December 8 - Rare snowfall sweeps the South
A once-per-decade event for many places, early December snowfall swept across the Gulf States, dusting residents from Texas to Florida with a wintry coating as cold air sunk south over the continent in what was a preview of things to come. Winter weather advisories stretched from Brownsville, Texas, to Boston, Massachusetts, as the storm worked its way across the country, leaving up to 7 inches of snow in parts of Texas and Alabama, and more than a foot of the white stuff west of Atlanta.
December 25 - Erie dreams of a White Christmas, gets a nightmare instead
Residents of Erie, Pennsylvania, must have dreamed pretty hard, because their 'White Christmas' was a doozy.

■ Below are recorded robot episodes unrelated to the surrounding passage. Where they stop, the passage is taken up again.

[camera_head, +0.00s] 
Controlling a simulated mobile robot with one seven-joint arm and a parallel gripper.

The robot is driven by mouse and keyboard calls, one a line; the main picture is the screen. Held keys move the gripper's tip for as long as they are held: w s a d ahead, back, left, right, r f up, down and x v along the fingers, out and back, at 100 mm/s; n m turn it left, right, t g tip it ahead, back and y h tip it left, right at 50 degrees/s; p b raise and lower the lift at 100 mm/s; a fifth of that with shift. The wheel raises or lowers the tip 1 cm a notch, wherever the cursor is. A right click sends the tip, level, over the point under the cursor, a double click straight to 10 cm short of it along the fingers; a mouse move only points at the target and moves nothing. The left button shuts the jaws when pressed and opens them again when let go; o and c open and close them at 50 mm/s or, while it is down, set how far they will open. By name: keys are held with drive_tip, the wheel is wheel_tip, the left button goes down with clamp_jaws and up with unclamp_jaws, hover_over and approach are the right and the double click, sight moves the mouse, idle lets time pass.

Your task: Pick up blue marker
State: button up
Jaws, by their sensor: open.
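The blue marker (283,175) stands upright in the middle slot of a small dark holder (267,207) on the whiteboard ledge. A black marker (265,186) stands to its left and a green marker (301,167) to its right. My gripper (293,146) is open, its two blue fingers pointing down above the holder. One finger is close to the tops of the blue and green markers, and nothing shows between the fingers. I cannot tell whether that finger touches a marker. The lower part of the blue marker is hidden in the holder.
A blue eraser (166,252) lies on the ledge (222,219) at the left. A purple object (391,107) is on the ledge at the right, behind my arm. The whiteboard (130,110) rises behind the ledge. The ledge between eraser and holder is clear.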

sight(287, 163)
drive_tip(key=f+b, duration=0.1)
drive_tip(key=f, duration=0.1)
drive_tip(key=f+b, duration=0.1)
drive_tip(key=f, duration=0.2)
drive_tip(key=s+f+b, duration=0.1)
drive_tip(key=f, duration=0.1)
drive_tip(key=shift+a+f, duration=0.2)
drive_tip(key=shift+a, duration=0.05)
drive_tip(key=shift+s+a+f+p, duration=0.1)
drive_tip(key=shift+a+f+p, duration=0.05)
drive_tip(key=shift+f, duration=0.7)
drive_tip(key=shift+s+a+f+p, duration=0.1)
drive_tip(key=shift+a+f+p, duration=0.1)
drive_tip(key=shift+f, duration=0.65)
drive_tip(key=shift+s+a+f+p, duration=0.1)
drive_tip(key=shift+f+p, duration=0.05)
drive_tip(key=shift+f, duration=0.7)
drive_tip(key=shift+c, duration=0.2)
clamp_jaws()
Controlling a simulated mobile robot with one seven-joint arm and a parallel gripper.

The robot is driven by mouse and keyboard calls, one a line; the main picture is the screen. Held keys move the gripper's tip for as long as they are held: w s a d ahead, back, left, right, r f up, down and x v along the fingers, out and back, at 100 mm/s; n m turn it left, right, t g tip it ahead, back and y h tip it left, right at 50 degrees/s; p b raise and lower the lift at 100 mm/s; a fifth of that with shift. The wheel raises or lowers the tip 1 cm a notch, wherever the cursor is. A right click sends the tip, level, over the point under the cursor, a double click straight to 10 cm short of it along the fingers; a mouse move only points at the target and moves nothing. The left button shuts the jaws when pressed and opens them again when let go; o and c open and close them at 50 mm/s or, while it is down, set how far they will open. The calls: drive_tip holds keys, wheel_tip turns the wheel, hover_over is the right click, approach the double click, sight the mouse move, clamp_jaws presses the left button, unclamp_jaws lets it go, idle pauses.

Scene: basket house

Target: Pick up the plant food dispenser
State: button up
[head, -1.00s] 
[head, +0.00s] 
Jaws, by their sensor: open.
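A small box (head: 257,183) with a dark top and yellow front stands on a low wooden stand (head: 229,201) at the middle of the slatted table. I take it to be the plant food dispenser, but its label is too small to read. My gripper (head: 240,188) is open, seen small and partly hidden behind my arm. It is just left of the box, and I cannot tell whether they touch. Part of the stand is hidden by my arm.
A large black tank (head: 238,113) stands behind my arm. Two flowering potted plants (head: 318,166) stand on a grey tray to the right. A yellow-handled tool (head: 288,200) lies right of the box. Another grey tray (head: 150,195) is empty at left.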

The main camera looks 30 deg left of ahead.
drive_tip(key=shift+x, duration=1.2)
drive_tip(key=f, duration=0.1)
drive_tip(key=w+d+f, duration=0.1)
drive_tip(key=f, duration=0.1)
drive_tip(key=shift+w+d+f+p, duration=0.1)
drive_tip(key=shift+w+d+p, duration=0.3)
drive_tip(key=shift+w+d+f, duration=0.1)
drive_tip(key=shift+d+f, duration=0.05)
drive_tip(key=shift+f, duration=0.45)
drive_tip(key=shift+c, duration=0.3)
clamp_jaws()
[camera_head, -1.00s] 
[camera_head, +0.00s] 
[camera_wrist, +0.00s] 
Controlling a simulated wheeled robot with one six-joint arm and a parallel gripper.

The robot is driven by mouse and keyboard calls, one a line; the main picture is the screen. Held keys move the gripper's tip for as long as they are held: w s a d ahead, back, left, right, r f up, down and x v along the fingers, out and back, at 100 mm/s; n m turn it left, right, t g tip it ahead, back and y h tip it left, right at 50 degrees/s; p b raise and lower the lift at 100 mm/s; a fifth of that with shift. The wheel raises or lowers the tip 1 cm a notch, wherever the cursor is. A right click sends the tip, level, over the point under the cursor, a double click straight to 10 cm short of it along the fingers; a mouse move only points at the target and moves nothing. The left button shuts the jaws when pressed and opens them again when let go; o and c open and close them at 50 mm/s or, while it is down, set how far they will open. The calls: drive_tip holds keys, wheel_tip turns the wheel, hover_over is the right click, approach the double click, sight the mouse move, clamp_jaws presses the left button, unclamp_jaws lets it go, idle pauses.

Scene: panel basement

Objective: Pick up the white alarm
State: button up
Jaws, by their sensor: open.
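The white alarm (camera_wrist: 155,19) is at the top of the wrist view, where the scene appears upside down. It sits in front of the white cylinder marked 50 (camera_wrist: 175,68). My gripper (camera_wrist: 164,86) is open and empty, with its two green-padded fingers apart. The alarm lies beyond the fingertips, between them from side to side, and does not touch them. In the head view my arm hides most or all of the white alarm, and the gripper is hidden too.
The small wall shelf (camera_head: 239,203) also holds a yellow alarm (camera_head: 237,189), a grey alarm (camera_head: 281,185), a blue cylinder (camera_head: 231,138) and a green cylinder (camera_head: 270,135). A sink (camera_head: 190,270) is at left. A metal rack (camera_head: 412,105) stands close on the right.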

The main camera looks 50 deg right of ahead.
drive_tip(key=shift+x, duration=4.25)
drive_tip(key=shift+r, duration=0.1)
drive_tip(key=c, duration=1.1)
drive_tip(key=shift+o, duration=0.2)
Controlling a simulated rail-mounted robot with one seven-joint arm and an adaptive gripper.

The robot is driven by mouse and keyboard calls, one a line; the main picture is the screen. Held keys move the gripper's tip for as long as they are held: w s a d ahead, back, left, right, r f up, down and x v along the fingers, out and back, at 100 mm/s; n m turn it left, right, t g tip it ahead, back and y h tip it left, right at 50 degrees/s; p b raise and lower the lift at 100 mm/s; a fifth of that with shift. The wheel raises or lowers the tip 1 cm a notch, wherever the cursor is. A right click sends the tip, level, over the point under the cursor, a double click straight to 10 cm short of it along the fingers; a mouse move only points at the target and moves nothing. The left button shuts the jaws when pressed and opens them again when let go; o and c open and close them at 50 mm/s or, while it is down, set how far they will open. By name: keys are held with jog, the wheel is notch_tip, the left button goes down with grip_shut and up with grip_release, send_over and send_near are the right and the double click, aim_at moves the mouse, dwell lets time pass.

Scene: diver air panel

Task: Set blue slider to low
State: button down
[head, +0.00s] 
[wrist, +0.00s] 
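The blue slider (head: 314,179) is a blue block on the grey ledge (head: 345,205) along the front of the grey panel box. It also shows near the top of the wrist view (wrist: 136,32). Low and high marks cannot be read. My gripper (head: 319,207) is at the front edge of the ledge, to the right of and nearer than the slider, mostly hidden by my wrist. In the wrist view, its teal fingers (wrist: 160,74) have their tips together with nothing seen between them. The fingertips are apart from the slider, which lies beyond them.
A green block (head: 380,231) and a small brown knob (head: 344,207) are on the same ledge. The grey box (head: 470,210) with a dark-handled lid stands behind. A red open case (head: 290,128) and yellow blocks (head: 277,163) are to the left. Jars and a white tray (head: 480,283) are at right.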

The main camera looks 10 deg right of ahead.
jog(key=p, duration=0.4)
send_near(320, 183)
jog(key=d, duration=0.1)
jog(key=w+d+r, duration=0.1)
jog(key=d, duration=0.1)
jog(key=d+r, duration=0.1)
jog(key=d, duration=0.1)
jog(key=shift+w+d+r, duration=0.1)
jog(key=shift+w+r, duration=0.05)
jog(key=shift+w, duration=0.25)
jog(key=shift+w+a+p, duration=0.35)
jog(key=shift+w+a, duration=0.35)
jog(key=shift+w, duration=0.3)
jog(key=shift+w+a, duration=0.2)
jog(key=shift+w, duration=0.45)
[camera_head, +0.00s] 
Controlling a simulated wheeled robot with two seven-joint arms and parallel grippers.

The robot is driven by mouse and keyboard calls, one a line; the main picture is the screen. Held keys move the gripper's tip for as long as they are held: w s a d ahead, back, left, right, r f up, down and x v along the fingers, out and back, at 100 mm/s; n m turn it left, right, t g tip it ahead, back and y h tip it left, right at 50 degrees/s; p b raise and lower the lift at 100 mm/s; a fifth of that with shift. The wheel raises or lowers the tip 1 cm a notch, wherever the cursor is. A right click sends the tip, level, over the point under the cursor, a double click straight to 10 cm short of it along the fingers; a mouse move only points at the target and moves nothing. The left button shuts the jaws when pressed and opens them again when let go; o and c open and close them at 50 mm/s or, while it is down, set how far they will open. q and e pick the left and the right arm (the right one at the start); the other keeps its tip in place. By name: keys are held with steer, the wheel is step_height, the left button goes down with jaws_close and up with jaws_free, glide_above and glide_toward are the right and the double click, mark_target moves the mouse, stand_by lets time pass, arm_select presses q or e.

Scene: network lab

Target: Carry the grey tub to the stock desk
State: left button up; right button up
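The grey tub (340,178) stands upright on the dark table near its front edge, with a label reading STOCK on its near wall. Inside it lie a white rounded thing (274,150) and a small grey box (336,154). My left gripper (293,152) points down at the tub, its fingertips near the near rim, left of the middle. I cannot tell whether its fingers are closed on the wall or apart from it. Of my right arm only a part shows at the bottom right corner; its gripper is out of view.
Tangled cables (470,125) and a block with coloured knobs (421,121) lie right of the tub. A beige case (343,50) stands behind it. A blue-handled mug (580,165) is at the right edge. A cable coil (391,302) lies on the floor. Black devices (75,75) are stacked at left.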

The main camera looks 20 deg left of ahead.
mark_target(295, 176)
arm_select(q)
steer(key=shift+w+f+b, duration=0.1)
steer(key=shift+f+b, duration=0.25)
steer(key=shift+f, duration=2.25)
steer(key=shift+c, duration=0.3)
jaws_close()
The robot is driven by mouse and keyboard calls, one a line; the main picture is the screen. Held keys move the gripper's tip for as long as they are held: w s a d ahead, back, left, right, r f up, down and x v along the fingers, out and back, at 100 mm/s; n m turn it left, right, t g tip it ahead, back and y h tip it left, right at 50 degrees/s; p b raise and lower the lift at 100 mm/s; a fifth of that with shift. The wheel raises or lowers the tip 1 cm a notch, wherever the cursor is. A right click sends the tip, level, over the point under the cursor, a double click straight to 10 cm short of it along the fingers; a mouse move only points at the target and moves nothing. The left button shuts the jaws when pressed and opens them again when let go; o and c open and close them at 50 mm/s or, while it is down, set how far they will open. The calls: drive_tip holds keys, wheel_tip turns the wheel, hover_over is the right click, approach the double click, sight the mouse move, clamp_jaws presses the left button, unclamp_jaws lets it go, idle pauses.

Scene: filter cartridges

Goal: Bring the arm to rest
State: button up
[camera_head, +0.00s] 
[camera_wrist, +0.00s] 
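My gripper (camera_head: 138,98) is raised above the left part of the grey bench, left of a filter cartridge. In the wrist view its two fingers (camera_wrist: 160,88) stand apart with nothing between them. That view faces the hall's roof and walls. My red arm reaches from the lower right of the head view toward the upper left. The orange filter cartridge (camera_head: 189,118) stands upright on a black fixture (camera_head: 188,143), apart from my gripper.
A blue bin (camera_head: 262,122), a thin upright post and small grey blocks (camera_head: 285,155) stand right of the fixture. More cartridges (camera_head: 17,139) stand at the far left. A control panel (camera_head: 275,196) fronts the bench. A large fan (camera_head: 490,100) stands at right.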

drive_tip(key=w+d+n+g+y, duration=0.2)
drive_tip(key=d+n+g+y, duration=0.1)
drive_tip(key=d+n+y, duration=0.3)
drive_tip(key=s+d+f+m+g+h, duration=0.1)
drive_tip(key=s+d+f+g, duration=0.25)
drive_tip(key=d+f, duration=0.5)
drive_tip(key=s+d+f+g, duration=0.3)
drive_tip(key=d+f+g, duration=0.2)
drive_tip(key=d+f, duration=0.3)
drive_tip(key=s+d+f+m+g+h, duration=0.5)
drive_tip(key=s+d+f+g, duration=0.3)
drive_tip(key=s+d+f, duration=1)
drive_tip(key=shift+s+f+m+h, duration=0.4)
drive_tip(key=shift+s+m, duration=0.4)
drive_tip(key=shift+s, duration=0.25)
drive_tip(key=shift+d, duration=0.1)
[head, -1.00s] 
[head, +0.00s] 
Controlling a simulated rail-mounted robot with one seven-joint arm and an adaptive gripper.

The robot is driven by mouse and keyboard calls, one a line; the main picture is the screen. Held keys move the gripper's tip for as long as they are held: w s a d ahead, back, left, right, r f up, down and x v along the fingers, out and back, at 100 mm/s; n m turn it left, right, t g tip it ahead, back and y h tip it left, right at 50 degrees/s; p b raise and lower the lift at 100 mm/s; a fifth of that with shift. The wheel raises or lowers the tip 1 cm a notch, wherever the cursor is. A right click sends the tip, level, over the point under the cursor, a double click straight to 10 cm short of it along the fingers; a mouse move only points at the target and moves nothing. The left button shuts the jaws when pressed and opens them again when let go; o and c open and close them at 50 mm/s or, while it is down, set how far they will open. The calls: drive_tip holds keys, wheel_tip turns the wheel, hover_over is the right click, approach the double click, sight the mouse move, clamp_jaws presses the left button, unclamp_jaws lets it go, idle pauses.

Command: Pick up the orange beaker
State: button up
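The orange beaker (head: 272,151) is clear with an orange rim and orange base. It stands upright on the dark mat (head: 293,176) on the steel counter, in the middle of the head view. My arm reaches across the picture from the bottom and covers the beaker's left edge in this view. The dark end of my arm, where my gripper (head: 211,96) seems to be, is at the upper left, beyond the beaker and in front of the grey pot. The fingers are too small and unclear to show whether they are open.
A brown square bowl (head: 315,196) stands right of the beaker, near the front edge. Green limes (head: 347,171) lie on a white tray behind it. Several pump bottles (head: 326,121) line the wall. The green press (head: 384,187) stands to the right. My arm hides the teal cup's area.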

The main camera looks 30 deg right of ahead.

Winds off the lake blasted Erie with 34 inches of lake-effect snow on Christmas Day alone - just part of a four-day event that dumped a staggering 65.1 inches on the city. The event smashed the 2-day snowfall record for the state. By December 30, Erie had measured 108.6 inches for the month (that's just over 9 feet). By contrast, the normal amount for December is (a still healthy) 25.3 inches.
December 31 - 2017's frosty parting shot
New Year's Eve will be one of the coldest on record for millions of Americans, as an icy Arctic chill grips most of the country east of the Rockies. With temperatures more than 15 F below average for most of the South, and a biting 40 F below average across the Midwest and Northeast, venturing out to ring in the new year will be difficult for many. Time Square will be close to the single-digits at midnight, with the wind chill making it feel closer to -10 for the iconic ball drop. But that's nothing compared to North Dakota, where wind chills closer to -50 are in the forecast. Even cities as far south as New Orleans, Houston, and Savannah will see the first seconds of 2018 in with below-freezing temperatures. The deep freeze, courtesy of a direct shot of air from Siberia, is expected to ease into the second week of the new year.